With the political context factored in, a reduction of Rs.60 in the procurement price was perhaps considered infeasible. Recognising this, the CACP recommended that the MSP be maintained at its existing level. With procurement by official agencies still likely to increase substantially at this level, the CACP then suggested a number of non-price measures including a crash programme to augment the storage capacity available with the official agencies and a reduction in the central issue price for the PDS.

In the assessment of the CACP, the decision to peg issue prices for families above the poverty line (APL) at the economic cost incurred by the FCI had led to a steep drop in offtake through the PDS. This led to a further accumulation of stocks and a quite perverse burgeoning of the food deficit. This situation could be corrected, said the CACP, if the issue price for APL families were to be cut to between 80 and 85 per cent of the economic cost incurred by the FCI. In the aggregate, there would not be an increase in the subsidy burden on this account. Rather, it would only call for the reallocation of subsidies that would otherwise have been disbursed in the open market sales scheme (OMSS).

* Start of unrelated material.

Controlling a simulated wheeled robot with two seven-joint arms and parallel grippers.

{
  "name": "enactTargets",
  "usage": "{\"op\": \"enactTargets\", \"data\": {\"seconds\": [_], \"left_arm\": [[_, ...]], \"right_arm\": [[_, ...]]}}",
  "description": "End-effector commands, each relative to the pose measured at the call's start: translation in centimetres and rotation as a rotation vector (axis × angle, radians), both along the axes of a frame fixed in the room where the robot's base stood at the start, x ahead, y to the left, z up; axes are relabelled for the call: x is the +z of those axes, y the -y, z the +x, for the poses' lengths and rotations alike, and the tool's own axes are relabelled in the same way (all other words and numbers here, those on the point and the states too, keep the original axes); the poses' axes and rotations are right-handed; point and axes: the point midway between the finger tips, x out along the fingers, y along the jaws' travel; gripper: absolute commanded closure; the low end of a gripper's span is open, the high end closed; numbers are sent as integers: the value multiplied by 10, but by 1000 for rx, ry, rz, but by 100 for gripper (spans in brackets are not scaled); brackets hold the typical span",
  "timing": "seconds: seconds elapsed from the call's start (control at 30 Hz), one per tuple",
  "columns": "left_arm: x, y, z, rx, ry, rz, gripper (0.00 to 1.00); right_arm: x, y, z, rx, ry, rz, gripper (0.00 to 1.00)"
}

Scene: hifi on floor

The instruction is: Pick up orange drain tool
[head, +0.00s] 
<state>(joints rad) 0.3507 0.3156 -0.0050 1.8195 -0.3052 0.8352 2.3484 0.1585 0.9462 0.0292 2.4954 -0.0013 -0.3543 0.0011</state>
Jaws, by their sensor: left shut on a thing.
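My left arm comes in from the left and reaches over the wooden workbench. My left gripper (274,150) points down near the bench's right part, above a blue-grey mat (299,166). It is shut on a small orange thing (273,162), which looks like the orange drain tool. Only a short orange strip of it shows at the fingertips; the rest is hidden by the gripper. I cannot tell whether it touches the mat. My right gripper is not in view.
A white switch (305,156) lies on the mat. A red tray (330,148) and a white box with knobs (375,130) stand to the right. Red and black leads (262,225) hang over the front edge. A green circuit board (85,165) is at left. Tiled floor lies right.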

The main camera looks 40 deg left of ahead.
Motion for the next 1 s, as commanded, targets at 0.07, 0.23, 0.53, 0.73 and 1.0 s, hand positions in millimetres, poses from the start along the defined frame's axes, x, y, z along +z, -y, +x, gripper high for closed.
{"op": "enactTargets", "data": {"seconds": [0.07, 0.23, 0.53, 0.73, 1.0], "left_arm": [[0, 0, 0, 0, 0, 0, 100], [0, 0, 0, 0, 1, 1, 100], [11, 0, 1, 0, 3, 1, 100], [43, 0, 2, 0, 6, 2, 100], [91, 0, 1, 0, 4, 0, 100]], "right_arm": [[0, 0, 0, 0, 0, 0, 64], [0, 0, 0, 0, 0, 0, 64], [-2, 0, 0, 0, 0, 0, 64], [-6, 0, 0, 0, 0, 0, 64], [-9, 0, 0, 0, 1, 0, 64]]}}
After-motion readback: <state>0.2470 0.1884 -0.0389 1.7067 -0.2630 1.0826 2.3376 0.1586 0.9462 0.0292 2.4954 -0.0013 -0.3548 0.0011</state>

These prescriptions were derived from the concrete experience of the government's rather clumsy efforts to manage food stocks through a year of apparent plenty. In rabi 2000, wheat procurement went beyond all previous achievements. On July 1, wheat stocks in the central pool touched 27.8 million tonnes, against the normative level of 14.3 million. This was partly because the rabi procurement had opened on April 1 with a stockholding of 13.1 million tonnes against the stipulated norm of 4 million. But a more significant factor was the generous increase in procurement price to Rs.580 a quintal against the CACP's recommendation that it be kept at the earlier year's level of Rs.550.

Concurrently, the government notified an increase in the issue price for APL consumers and the sale price for the OMSS, to Rs.900 a quintal. This was expected to hold the balance even between official procurement agencies and private trade. There was an increase in wheat output in both Punjab and Haryana by the order of 12 and 16 per cent relative to initial estimates.

Faced with a huge buildup in its warehouses, the government reacted with something approaching panic. A decision was made to conduct a wheat auction where a reserve price below the FCI's economic cost was set. When this failed to cause a serious dent in the problem of burgeoning stocks, the OMSS price was slashed to Rs.700 a quintal and then to Rs.650.

None of this succeeded in bringing down stocks. Rather, the drop in OMSS prices impelled private traders to offload own stocks rather than risk a further erosion. Ironically, the softening of open market prices proved a further disincentive to private traders. Experience has shown that the volume of procurement in any year is directly proportional to the ratio of MSP to the open market prices prevalent just prior to the harvest. By pushing down open market prices, the government's inventory management operations might end up contributing to a further increase in its stocks.

Market sales at a price below the FCI's economic cost is not the only element of irrationality that the government has introduced in a desperate effort to contain its food stocks. Public sector corporations, which enjoy a monopoly on wheat exports from official stocks, were till recently given the grain at a knock-down price of Rs.415 a quintal. The rate has been raised to Rs.430 since April 1 and an intent has been announced to enable private trade to participate in exports. The procedure now conceived is to invite competitive tenders from the trade and allocate wheat to the highest bidder.

Union Minister for Food Shanta Kumar has fixed a total export target of 5 million tonnes for wheat from the FCI's stocks in the current financial year. In subsidising foreign consumers through the exchequer, this scheme compounds the misgivings highlighted by the CACP. If the subsidy earmarked for exports and open market sales were to be reallocated for the domestic market, the entitlement of both BPL and APL families to essential grain would be greatly enhanced. The stockholding would simultaneously be reduced, contributing to an overall easing of the fiscal burden.

The CACP's recommendations were premised upon this analytical reading of the dynamics of the market. Contrary to the propagandist view that an MSP of Rs.580 would be unfair to the farmer, the data collated by the commission shows that even an MSP of Rs.520 would cover a large part of the cultivation costs. A fairly sound estimate puts "C2 costs", which cover all actual cash expenses, the interest on value of owned assets, rental value of land and implicit value of family labour, at Rs.480 a quintal of wheat. The only major cost component that is not covered here is the remuneration that a farmer might expect for his management inputs.

However, since a cutback in the MSP was considered politically infeasible, the CACP urged at the minimum the maintenance of the status quo. That too proved inadequate for the pressure groups that have established their own zones of influence within the National Democratic Alliance government. A week before the final decision on the MSP was announced, Haryana Chief Minister Om Prakash Chautala told a farmers' rally in Hissar that he had baulked the proposal to peg the price at Rs.520. Two days after the decision was announced, Chautala and Punjab Chief Minister Parkash Singh Badal participated in the "unity rally" staged by the beleaguered ruling coalition in Delhi. Observers were quick to note that there was surely more than mere coincidence in the sequence. But for the larger public, the costs of these unsubtle political manoeuvres could well be greater distortions and irrationalities in a vital sector of the economy.